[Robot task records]
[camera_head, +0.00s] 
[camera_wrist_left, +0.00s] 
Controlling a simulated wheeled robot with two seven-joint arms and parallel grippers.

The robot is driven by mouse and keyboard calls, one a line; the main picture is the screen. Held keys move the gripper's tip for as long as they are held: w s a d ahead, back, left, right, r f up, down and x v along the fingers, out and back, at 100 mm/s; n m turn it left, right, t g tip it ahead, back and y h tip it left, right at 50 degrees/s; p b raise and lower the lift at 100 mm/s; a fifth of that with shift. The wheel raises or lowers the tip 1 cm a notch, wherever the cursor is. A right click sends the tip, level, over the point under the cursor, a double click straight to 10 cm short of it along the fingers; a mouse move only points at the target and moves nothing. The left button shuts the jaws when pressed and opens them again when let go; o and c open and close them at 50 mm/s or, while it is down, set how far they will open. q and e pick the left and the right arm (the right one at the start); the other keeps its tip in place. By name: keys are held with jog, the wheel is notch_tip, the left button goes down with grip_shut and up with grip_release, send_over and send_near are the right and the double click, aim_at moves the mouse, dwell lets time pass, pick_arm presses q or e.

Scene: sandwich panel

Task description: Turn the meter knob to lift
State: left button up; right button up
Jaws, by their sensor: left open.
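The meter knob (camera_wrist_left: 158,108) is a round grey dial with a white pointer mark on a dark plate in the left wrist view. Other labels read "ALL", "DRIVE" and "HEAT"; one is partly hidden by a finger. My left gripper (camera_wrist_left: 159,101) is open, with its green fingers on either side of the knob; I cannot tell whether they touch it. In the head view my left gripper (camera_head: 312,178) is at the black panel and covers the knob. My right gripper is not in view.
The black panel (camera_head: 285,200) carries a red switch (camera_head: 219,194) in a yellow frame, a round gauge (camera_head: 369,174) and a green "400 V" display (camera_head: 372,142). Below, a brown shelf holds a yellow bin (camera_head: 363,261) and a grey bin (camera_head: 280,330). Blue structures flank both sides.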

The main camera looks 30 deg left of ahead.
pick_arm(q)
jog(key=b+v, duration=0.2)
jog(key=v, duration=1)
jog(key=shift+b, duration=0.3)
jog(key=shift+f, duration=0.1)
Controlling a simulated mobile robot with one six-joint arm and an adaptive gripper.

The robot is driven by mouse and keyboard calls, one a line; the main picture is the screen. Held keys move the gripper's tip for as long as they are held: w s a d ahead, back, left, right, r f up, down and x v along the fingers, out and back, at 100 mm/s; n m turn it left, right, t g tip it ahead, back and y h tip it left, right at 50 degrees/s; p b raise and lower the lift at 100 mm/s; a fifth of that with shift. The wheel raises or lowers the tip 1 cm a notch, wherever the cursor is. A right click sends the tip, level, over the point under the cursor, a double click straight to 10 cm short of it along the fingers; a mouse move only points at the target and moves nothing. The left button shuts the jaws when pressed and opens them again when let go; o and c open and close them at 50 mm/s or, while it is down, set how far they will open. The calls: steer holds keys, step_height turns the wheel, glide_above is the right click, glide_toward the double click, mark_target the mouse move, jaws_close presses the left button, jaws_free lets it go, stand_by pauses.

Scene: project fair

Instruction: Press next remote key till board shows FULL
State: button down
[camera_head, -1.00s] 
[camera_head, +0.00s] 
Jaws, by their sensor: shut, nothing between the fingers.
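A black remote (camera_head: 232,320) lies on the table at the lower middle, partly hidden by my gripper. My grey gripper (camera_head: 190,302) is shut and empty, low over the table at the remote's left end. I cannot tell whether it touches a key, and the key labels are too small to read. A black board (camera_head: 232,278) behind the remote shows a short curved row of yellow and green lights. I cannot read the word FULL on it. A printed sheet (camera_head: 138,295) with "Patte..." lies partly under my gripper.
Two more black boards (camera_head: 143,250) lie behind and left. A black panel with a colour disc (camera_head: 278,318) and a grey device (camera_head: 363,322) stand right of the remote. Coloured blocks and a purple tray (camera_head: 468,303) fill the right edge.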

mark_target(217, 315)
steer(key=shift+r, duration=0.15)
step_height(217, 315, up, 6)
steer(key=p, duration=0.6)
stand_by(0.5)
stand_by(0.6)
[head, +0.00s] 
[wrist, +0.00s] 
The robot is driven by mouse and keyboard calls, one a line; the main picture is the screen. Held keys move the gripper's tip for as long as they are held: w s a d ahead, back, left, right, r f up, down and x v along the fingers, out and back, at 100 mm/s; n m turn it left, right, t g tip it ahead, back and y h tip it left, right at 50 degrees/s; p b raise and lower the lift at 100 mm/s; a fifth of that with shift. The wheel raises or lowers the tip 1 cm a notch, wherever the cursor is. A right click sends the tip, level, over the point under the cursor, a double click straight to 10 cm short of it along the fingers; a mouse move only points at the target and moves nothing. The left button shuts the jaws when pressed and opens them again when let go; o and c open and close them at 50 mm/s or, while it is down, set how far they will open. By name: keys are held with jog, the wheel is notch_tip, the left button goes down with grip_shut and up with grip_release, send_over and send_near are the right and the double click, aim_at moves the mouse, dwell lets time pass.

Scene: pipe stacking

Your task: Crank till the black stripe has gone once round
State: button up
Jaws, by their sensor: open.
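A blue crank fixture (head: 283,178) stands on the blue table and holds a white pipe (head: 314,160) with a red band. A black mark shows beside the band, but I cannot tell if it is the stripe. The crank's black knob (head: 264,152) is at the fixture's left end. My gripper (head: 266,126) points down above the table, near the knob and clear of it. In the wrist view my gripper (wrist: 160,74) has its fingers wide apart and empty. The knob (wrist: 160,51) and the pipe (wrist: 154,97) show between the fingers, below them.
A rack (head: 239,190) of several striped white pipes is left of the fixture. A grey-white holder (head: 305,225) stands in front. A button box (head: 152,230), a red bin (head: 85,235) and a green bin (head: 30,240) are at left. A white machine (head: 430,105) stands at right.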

---

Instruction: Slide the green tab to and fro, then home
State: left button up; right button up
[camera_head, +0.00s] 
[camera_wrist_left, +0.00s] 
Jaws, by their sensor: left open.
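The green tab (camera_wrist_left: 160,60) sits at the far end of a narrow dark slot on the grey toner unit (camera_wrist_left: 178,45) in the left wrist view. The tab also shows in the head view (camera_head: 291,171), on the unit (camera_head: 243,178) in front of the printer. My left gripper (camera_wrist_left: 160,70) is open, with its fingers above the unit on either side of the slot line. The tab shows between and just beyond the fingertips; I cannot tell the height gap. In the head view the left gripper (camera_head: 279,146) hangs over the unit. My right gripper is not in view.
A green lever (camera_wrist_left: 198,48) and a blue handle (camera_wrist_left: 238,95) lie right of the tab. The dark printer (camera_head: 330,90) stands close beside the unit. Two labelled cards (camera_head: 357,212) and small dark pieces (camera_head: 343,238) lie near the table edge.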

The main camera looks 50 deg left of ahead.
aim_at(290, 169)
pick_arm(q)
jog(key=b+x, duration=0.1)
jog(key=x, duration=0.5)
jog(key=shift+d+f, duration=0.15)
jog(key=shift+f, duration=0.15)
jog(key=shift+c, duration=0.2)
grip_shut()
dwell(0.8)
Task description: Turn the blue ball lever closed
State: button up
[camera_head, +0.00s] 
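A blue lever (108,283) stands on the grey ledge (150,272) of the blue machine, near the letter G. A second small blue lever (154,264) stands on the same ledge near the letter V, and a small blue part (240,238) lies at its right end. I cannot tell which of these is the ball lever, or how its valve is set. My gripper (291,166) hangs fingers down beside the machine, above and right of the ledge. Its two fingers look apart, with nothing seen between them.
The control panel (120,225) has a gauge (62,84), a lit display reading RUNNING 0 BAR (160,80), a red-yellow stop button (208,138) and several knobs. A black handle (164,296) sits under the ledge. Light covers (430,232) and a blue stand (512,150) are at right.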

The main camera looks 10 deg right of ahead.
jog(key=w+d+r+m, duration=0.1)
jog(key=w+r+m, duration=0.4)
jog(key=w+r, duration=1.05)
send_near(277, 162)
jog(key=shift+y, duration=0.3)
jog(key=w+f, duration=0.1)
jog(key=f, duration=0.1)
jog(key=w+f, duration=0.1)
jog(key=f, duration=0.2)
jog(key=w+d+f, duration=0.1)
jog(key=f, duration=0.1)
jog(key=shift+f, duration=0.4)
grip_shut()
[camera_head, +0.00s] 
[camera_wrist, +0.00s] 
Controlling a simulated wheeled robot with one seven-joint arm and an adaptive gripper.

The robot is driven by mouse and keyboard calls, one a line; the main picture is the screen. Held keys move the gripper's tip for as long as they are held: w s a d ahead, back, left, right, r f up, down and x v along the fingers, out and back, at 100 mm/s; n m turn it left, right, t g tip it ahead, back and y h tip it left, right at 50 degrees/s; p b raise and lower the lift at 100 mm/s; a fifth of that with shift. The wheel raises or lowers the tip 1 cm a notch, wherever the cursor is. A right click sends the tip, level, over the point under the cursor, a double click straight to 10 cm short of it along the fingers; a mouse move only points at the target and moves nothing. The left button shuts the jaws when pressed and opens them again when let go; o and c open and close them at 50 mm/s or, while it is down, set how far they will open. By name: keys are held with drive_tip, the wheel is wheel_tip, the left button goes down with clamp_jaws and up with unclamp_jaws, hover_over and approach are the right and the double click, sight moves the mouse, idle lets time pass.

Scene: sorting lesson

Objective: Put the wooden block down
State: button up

● What to produce: Give a single number: the count of lines above that include the word "adaptive".

● Solution for this task: 2